STATED PROBLEM
Beginning with the first line, set down every line through the one containing "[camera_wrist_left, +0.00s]", exactly as it appears, but not the pictures.

MATERIAL
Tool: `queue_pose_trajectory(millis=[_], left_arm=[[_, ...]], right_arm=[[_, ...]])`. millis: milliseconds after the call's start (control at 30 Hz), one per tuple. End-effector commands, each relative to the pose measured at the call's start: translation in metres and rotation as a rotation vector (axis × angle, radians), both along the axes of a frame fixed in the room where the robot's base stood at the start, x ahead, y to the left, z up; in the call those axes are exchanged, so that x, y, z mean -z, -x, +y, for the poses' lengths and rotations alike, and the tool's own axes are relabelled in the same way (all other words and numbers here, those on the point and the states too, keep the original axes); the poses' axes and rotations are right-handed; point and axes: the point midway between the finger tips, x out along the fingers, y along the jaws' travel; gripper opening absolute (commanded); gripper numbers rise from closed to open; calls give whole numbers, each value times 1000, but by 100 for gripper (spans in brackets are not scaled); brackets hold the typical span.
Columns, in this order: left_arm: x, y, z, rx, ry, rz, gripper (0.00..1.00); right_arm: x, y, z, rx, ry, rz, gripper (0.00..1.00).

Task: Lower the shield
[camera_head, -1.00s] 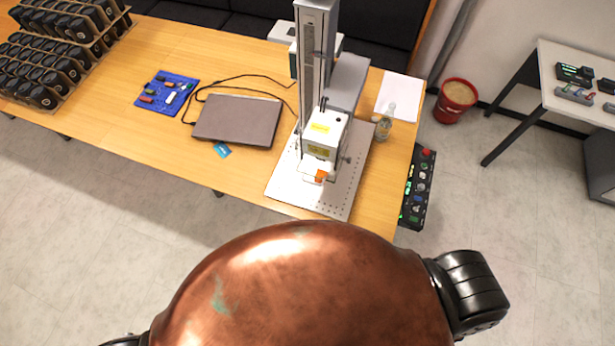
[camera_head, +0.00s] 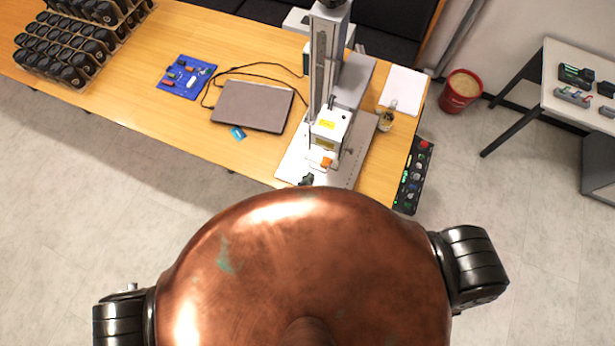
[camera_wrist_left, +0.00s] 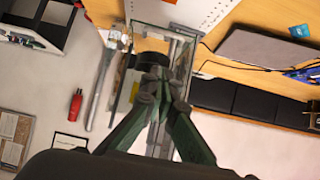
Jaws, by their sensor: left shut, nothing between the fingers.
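The laser marker (camera_head: 329,127) stands near the right end of the wooden table, with a tall grey column and a white head over a perforated base plate (camera_head: 294,160). An orange piece (camera_head: 326,162) shows below the head. The clear shield is hard to make out in the head view; in the left wrist view, the glass-like shield (camera_wrist_left: 142,34) shows as transparent panels beyond my fingers. My left gripper (camera_head: 306,181) shows only as a small dark tip at the plate's front edge. In the left wrist view, its green-sided fingers (camera_wrist_left: 158,84) are shut and empty, overlapping the shield; contact is unclear. My right gripper is out of view.
A closed laptop (camera_head: 253,106) and cables lie left of the marker. A small bottle (camera_head: 387,119) and white paper (camera_head: 403,90) are on its right. A control panel (camera_head: 413,178) is at the table's right end. A red bucket (camera_head: 459,94) stands on the floor.

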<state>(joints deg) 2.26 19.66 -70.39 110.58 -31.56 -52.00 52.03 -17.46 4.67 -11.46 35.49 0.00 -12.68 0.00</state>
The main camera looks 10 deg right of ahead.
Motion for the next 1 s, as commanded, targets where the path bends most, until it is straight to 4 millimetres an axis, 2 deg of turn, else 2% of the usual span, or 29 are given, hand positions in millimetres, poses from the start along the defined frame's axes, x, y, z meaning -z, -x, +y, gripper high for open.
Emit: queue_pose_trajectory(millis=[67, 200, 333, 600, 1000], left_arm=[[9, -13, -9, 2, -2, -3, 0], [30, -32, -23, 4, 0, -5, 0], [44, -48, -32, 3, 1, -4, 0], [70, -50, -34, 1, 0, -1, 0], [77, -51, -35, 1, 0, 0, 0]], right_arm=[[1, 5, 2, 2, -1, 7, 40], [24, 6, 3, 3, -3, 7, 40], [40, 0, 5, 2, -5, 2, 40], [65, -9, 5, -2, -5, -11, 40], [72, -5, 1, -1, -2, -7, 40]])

FINISHED ANSWER
Tool: `queue_pose_trajectory(millis=[_], left_arm=[[_, ...]], right_arm=[[_, ...]])`. millis: milliseconds after the call's start (control at 30 Hz), one per tuple. End-effector commands, each relative to the pose measured at the call's start: translation in metres and rotation as a rotation vector (axis × angle, radians), both along the axes of a frame fixed in the room where the robot's base stood at the start, x ahead, y to the left, z up; in the call those axes are exchanged, so that x, y, z mean -z, -x, +y, for the poses' lengths and rotations alike, and the tool's own axes are relabelled in the same way (all other words and numbers here, those on the point and the states too, keep the original axes); the poses' axes and rotations are right-handed; point and axes: the point midway between the finger tips, x out along the fingers, y along the jaws' travel; gripper opening absolute (commanded); gripper numbers rise from closed to open; calls give whole numbers, each value times 1000, but by 100 for gripper (spans in brackets are not scaled); brackets hold the typical span.
Columns, in this order: left_arm: x, y, z, rx, ry, rz, gripper (0.00..1.00); right_arm: x, y, z, rx, ry, rz, gripper (0.00..1.00).

Task: Lower the shield
[camera_head, -1.00s] 
[camera_head, +0.00s] 
[camera_wrist_left, +0.00s] 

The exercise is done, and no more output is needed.